November 15, 2009

Pyrrhic Olympic Victory: Chasing the Poor Out of Vancouver's Downtown Eastside


 RAFE ARNOTT

BY ANDREA WOO

Some people who have never been to Vancouver, Canada's Downtown Eastside say that reports of the neighborhood must be grossly exaggerated. The district called "Canada's poorest postal code," a few blocks from the new Olympic Athletes’ Village, couldn't possibly be the destitute wasteland depicted in news features and documentaries. After all, Vancouver is routinely voted the world’s best city to live in; could it really include a neighborhood rampant with homelessness and visible drug abuse, where condoms and syringes litter the pavement, and addicts lurch through the streets like zombies?
 

Having lived in Vancouver nearly my entire life, I can say the answer is an unwavering yes, and it’s an issue that’s become increasingly uncomfortable for city officials since Vancouver was awarded the 2010 Winter Olympic Games.
 

Since winning the bid in 2003—and particularly in the last few years—the city has implemented a number of measures that seemed too closely timed to the Olympics to appear coincidental. According to the Vancouver Police Department's 2008 annual business plan report-back, for instance, officers issued 467 tickets for violations of the Safe Streets Act last year, up from 202 in 2007, and they ticketed 439 people for panhandling, loitering, and unlicensed street vending last year, up from 247 in 2007.
 

"The issue is definitely that, in order to host this sporting event, it somehow seems necessary to bankrupt a city, dispose of civil liberties, displace homeless populations, and hand over public space to giant corporations," said David Eby, executive director of the B.C. Civil Liberties Association. "I don't get the connection between those things, and I don’t think it’s necessary."
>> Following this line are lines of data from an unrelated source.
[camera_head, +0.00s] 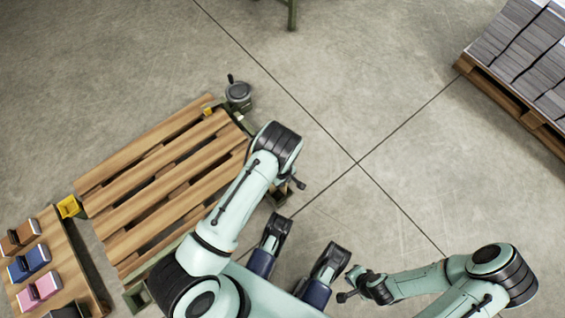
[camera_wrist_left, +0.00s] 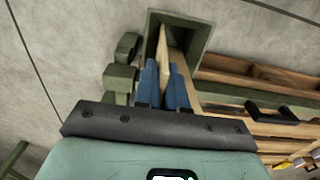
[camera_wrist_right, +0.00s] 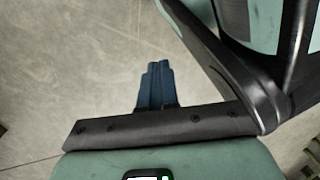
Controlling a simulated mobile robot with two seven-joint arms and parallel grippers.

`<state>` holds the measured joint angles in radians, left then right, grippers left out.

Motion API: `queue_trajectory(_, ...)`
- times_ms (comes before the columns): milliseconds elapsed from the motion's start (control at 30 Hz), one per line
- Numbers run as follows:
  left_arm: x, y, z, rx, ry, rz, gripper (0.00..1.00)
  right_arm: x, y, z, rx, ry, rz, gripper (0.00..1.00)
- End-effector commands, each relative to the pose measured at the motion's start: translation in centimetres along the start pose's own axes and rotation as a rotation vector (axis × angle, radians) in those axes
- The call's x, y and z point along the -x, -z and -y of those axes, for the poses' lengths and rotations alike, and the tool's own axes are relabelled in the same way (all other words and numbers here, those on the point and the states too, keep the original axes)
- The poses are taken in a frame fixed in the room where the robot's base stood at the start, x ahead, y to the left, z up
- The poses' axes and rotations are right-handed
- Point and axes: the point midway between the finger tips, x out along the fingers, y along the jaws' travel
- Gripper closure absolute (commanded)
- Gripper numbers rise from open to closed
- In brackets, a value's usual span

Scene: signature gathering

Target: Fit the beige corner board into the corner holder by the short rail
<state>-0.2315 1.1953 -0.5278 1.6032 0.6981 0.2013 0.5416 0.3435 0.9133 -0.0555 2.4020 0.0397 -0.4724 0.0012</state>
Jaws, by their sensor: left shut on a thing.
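The beige corner board (camera_wrist_left: 165,45) is a thin upright strip between the blue fingers of my left gripper (camera_wrist_left: 165,78) in the left wrist view. My left gripper is shut on it. Its far end lies at the mouth of the green square corner holder (camera_wrist_left: 203,33), within the opening as seen from here. I cannot tell how deep it sits. In the head view my left arm hides the board and most of that gripper. My right gripper (camera_wrist_right: 155,85) is shut and empty, with its blue fingers together, away from the holder.
A slatted wooden pallet (camera_head: 165,190) lies left of my left arm. A yellow block (camera_head: 69,207) sits at its left corner and a grey round part (camera_head: 238,93) at its far corner. Coloured items (camera_head: 38,290) lie on a board at left. Stacked sheets (camera_head: 525,55) stand far right. Floor between is clear.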

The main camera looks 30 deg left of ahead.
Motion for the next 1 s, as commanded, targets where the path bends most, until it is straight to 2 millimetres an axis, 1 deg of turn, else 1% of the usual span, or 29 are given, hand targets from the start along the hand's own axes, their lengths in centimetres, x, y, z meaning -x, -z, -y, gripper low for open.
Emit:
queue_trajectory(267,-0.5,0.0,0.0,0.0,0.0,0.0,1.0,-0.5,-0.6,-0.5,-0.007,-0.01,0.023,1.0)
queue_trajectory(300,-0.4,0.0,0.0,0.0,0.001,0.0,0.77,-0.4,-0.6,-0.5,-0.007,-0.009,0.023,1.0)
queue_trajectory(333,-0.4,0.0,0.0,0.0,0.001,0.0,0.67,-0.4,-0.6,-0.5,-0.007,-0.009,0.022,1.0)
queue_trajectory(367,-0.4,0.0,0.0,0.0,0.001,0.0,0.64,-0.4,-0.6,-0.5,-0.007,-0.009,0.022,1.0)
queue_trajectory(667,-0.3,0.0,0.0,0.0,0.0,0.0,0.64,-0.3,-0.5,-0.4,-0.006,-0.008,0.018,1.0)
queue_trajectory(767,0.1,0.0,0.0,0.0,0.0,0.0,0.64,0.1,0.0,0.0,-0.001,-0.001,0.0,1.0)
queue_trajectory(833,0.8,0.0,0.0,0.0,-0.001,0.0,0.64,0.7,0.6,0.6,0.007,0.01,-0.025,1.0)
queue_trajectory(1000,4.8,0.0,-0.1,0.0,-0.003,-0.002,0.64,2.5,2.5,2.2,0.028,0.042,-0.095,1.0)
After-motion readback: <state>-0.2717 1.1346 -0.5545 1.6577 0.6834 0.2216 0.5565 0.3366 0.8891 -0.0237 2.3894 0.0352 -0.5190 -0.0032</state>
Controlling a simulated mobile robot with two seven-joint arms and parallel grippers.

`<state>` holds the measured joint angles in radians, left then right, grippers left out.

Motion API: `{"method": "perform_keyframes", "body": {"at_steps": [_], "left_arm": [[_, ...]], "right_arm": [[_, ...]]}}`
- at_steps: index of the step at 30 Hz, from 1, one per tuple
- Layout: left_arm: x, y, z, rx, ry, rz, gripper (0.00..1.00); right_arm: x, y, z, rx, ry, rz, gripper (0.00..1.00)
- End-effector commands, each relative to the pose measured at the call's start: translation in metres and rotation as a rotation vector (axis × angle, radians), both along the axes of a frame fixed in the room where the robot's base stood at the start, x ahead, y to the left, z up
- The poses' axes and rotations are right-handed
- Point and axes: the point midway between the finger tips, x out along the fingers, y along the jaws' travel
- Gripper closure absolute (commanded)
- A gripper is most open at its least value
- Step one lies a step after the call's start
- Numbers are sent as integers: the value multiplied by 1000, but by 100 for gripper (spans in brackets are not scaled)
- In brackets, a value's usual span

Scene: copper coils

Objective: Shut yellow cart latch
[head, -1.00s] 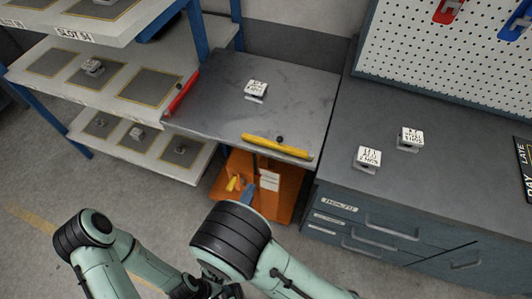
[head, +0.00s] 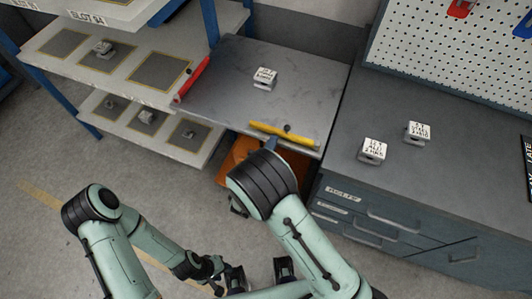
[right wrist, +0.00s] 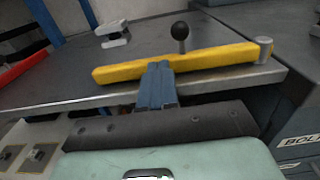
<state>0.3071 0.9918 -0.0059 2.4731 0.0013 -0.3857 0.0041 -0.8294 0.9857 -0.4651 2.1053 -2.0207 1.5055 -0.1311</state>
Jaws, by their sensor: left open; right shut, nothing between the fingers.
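The yellow latch (head: 284,135) is a bar along the near edge of the grey cart top (head: 225,110). In the right wrist view the yellow bar (right wrist: 200,62) lies nearly level, with a pivot at its right end and a black ball knob behind its middle. My right gripper (right wrist: 157,80) is shut and empty, its blue fingertips at the bar's near side; I cannot tell whether they touch. In the head view its tip (head: 272,144) shows just below the bar. My left gripper (head: 260,276) is open and empty, low at the bottom, away from the cart.
A red latch bar (head: 193,80) is on the cart's left edge. A labelled coil block (head: 264,78) sits on the cart top. A shelf rack (head: 130,65) stands left. A drawer bench (head: 440,180) with two labelled blocks stands close on the right.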

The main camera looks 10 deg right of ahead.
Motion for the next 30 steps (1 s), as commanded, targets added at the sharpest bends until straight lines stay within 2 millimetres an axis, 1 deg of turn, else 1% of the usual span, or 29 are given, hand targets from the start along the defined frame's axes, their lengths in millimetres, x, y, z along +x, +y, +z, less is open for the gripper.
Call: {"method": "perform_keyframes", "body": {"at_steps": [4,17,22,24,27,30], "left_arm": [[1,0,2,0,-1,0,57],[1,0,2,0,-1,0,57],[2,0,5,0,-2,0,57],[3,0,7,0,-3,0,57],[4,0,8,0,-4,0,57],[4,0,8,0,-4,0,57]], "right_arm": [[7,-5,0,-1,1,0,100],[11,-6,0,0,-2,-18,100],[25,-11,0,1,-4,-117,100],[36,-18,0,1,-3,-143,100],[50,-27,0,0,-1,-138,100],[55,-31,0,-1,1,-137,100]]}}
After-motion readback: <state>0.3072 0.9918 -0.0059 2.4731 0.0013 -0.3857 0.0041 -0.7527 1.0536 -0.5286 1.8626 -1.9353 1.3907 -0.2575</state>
I'm well versed in the sob stories of the Downtown Eastside. Friends visiting from out of town routinely comment that they've never been solicited by so many panhandlers and are alarmed to see such a dense population of homeless people just blocks away from a neighborhood that sells doggy couture and C$100 square watermelons imported from Japan (that would be Yaletown, if you're planning to visit). It's a disparity of lifestyles that Vancouverites have grown accustomed to.

But the Winter Games makes that disparity more apparent.

Just last month, B.C. lawmakers passed a controversial bill allowing police officers to force homeless people into shelters during extreme winter weather—i.e., weather that coincides with the Olympics—though they can't make them stay. (Leaked documents revealed earlier considerations to even jail the homeless if accommodations could not be found, though this idea was eventually scrapped.) 

Hardly a phenomenon, this is probably the Olympics' most sordid tradition: History has shown host cities to sweep undesirables under the rug just before the torch passes through town. Police in Atlanta, for example, reportedly arrested 9,000 people for panhandling and loitering in the year before the 1996 Summer Games—four times more than in preceding years—and gave homeless people free one-way bus tickets out of the city. 

But police here in Vancouver insist there is no street sweep timed before the Olympics. "What we're doing is…increasing our visibility in the Downtown Eastside," said VPD spokeswoman Const. Jana McGuinness. "Everything we're doing now, we'll be doing after the Olympics as well." 

I love Vancouver, appreciate the nature of sport and competition on a global scale, and certainly acknowledge the sense of national pride that comes parading in with the five-ringed circus. But winning the Games looks like it will be a pyrrhic victory, its losses sure to outnumber its gains. The situation of the Downtown Eastside was critical years before winning the bid, and in attempts to prepare for the world stage, it has only worsened. 

According to a 2007 report by the United Nations Population Fund, Vancouver’s Downtown Eastside "is home to a hepatitis C (HCV) rate of just below 70 per cent and an HIV prevalence rate of an estimated 30 per cent—the same as Botswana's." A 2008 survey of the neighborhood, by the City of Vancouver, found that 52 percent of the residents said they used drugs, with 28 percent using frequently. 

The Olympic bill has already topped C$6 billion. The cost for security alone—about C$1 billion—could build 5,000 homes, or replace every residential hotel room in the Downtown Eastside with self-contained homes, according to Wendy Pederson, researcher at the Carnegie Community Action Project. Our city is severely lacking in the resources needed to fix the problems associated with the Downtown Eastside; shouldn't the most vulnerable of the city’s residents take priority over a sporting event?

When the party's over and the guests have gone home, what will be Vancouver’s Olympic legacy?